Description of the task: Write out the material below again, unchanged.

Data:
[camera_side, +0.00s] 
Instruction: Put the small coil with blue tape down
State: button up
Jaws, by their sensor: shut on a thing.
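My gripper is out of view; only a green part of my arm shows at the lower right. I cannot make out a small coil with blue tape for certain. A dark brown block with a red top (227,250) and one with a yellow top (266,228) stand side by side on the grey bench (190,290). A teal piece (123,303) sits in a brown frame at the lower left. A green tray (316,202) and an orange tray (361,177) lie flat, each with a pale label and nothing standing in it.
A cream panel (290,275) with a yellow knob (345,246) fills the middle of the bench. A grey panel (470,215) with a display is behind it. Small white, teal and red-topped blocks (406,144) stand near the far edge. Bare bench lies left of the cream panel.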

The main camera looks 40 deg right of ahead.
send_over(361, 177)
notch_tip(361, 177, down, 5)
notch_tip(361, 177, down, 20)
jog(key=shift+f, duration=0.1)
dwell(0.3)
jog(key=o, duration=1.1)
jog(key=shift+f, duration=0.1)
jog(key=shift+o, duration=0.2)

Exercise solution:
[camera_side, +0.00s] 
Instruction: Put the small coil with blue tape down
State: button up
Jaws, by their sensor: shut on a thing.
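My gripper is out of view; only a green part of my arm shows at the lower right. I cannot make out a small coil with blue tape for certain. A dark brown block with a red top (227,250) and one with a yellow top (266,228) stand side by side on the grey bench (190,290). A teal piece (123,303) sits in a brown frame at the lower left. A green tray (316,202) and an orange tray (361,177) lie flat, each with a pale label and nothing standing in it.
A cream panel (290,275) with a yellow knob (345,246) fills the middle of the bench. A grey panel (470,215) with a display is behind it. Small white, teal and red-topped blocks (406,144) stand near the far edge. Bare bench lies left of the cream panel.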

The main camera looks 40 deg right of ahead.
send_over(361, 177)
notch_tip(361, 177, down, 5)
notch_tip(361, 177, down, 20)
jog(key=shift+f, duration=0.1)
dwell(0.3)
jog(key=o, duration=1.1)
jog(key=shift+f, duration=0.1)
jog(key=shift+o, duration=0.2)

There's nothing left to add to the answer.